Work to complete: Go through the listing below and gather every line with the word "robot".

<<<<

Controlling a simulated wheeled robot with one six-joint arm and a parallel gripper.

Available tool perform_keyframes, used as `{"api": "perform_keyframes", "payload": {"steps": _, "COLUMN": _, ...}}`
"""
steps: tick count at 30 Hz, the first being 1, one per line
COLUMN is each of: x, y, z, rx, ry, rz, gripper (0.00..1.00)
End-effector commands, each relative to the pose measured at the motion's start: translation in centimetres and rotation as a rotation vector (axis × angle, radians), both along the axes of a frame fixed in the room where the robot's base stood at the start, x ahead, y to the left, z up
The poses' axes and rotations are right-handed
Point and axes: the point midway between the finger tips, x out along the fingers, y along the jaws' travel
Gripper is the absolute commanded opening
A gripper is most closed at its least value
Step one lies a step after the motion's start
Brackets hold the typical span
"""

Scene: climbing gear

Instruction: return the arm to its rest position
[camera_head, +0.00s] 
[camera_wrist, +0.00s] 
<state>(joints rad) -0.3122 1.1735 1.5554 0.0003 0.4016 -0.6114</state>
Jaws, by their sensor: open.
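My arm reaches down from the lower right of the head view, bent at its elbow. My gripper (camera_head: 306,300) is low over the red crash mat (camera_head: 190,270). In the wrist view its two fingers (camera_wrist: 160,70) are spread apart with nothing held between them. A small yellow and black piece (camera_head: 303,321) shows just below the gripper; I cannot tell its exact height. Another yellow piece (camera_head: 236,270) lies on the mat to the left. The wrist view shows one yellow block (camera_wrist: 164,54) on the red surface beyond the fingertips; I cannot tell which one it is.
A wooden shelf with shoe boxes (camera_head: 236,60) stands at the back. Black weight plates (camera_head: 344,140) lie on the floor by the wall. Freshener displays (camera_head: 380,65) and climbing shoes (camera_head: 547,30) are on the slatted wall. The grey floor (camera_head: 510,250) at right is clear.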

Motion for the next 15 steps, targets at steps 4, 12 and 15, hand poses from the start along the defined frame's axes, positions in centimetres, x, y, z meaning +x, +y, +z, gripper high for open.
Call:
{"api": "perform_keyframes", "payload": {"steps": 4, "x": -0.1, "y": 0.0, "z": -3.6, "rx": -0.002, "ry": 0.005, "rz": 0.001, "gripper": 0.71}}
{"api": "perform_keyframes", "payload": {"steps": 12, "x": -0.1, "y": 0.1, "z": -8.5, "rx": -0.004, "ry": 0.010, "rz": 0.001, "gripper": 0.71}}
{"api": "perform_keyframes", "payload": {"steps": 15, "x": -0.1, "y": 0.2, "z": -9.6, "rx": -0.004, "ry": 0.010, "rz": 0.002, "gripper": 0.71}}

>>>>

Right answer:
Controlling a simulated wheeled robot with one six-joint arm and a parallel gripper.
End-effector commands, each relative to the pose measured at the motion's start: translation in centimetres and rotation as a rotation vector (axis × angle, radians), both along the axes of a frame fixed in the room where the robot's base stood at the start, x ahead, y to the left, z up

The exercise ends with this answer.